The Instructional Paradigm

The values, attitudes, and biases inherent in the instructional paradigm are predicated upon an industrial model of human learning. This factory model of education values quality control, which is ironic since higher education is currently under such intense scrutiny to be accountable for the quality of graduates. Concern over the business/factory influence on higher education is certainly not new. John Jay Chapman wrote in 1909, “The men who stand for education and scholarship have ideals of business men. . . . They are, in truth, business men. The men who control [universities] today are very little else than businessmen running a large department store which dispenses education to the millions” (quoted in Lucas, 1994, p. 192). Most of the critics of the growing bureaucracy in higher education admitted that it could not be eliminated, but still decried its current form which had a tendency to “dehumanize collegiate life” (Lucas, 1994 p. 193). A more recent criticism in a report issued by the American Association of University Professors (2008) placed the factory analogy in contemporary perspective as U.S. colleges and universities “are embracing the operating strategies of for-profit corporations with growing fervor. . . . [C]olleges and universities increasingly conceptualize higher education as a commodity and attempt to provide it at the lowest cost. They do so by reorganizing themselves as ‘knowledge factories’ in which a variety of internal functions (for example, dining services and facilities maintenance) are outsourced to for-profit contractors who pay their workers minimum wages and in which the central teaching and research functions are outsourced to legions of poorly paid nontenure-track adjunct faculty, postdoctoral fellows, and graduate students” . Similarly, Dolence and Norris (1995) described the transition from the industrial age to the information age, noting that the factory model that characterized education in the industrial age was insufficiently flexible and focused on outputs and processes rather than on learning.

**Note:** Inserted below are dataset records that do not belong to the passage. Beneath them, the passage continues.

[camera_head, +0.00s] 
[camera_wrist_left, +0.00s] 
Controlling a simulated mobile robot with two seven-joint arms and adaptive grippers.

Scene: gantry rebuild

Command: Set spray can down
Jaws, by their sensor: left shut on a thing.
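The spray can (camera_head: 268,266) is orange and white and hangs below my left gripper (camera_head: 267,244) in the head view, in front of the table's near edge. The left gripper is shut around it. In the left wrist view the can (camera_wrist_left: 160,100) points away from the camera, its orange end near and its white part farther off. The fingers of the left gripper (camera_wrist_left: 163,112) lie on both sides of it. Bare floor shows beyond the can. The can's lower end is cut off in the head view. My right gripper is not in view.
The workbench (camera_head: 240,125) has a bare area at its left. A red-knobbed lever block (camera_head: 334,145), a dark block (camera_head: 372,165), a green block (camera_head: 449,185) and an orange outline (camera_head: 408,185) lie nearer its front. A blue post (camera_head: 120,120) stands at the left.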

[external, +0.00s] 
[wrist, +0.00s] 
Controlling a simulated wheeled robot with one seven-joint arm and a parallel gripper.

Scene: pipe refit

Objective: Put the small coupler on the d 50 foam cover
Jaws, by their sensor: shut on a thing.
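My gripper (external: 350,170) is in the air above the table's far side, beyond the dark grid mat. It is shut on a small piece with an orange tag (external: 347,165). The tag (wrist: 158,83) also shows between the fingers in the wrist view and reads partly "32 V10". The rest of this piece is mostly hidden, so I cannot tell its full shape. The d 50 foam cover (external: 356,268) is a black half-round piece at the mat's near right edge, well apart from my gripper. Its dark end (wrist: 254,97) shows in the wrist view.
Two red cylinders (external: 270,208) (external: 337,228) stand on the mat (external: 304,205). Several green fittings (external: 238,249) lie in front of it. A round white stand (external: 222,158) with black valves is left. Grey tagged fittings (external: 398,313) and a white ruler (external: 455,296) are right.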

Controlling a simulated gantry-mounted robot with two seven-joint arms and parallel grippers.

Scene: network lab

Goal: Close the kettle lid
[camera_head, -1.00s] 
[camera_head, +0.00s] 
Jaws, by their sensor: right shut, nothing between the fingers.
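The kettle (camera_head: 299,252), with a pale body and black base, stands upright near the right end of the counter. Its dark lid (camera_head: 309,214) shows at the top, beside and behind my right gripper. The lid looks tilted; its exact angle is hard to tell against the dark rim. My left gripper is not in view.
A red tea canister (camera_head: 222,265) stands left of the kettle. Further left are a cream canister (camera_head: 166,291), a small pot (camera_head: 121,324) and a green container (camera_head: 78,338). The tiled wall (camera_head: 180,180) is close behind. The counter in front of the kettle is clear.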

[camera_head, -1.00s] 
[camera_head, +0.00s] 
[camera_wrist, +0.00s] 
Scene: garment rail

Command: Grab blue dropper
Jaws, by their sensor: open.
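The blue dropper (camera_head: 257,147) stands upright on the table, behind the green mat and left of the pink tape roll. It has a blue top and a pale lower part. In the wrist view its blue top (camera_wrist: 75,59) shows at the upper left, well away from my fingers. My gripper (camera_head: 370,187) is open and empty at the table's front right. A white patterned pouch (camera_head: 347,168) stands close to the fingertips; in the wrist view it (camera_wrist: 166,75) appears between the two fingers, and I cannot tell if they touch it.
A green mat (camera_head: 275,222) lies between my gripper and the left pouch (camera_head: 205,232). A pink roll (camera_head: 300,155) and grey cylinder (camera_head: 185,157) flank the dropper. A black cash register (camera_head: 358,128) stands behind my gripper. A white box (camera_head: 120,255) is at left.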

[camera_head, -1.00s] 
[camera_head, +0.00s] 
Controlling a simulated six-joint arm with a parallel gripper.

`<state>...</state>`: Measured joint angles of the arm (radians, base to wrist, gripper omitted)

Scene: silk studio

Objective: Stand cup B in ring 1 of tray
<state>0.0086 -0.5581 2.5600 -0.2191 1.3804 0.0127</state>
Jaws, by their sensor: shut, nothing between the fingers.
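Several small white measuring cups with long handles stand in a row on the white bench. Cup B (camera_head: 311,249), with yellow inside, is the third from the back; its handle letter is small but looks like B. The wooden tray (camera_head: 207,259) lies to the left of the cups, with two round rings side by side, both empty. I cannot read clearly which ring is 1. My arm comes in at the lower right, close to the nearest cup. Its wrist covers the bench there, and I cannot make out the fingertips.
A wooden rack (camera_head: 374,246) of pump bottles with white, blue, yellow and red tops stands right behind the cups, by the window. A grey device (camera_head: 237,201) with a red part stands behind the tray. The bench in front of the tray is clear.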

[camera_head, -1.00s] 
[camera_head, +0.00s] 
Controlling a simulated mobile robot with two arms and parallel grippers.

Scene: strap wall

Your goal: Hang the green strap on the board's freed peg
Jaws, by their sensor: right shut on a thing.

In this factory model, students’ potential is determined by ACT, SAT, HSGPA, and sometimes other quantifiable measures. Depending upon our institutional standards, students are deemed to be the acceptable quality of raw material for our product. Quality control is especially evident in the freshman year, during which the weaker material is sorted out. The Wingspread Group on Higher Education (1993) charged that “Our education system is better organized to discourage students—to weed them out—than it is to cultivate and support our most important national resource, our people”. Students are directed to take a prescribed collection of courses in a prescribed sequence in order to assure quality control over the exiting product, our graduates. This model devalues the individual. In the mass production mentality that this model represents, students assimilate information at equivalent rates with equivalent responses, thus creating like products. This assembly line of education presupposes a sameness to individuals, so that regardless of prior learning, individual differences, or extracurricular experiences, each student following a like path will emerge from the assembly line like all the others.

Friday, July 9, 2010

Rewards of Administrative Work

What are the rewards of administrative work? We asked a number of our colleagues that question, and it was a surprisingly difficult one for them to answer—their initial response was usually either sarcasm or a contemptuous snort. Some who had been involved with building renovation or procurement of necessary equipment commented on the satisfaction they felt because they had created something tangible, a physical manifestation of the work accomplished, something that people could see. So much of our work is unseen and somewhat abstract that one can lose sight of its consequences. Although a revised transfer policy affects students and the institution in many significant ways, the written document does not reflect the tremendous amount of time, energy, and negotiation it took to create it, at least not in the way that a multimilliondollar library or a newly renovated student center does (Cullen, 2007).

In pondering this question ourselves, we agreed that for us, the greatest rewards have come from the individual students, faculty, and administrative colleagues whom we were able to support or promote in some way, such as reengaging someone in the department, publicly acknowledging someone’s work or success, or assisting new members in their transition to our academic community. Regardless of the role we play within our academic community, the difference that we can make in the lives of those around us, maximizing their potential for success, will always be, for us, the most rewarding part of our work. Of the many accomplishments that we could list, our most rewarding have all dealt with situations that supported community building, collaboration, and collegiality. These examples stand out to us because the creation of community and collegiality seems to be such a difficult task to accomplish in our current system.

Lucas (1994) notes a recurring theme regarding loss of community in late twentieth-century commentaries on higher education. He points to George Douglas’s analysis as the most insightful of many during this period. Douglas commented that universities were failing to provide the type of human setting in which education worthy of the term could thrive. They were too big, too full of activity to be places of authentic learning. Instead he claimed they had become factories for producing specialized expertise or for imparting information. The prevailing opinion in the 1990s was that the sheer size of modern universities militated against the creation of community (Lucas, 1994, p. 288).

We would argue that the frustration of working in higher education, in a system that seems to preclude change, is not solely the result of the size of institutions, but rather that it is caused by the paradigm that governs all institutions, large and small. The instructional paradigm we work in is not conducive to community nor to individuality or creativity. In fact, it is at odds with most of the values espoused by today’s colleges and universities. It is a paradigm that has fostered alienation and an unhealthy divisiveness between and among faculty and administration as well as between academics and nonacademics within institutions. Our paradigm must change if higher education is to change.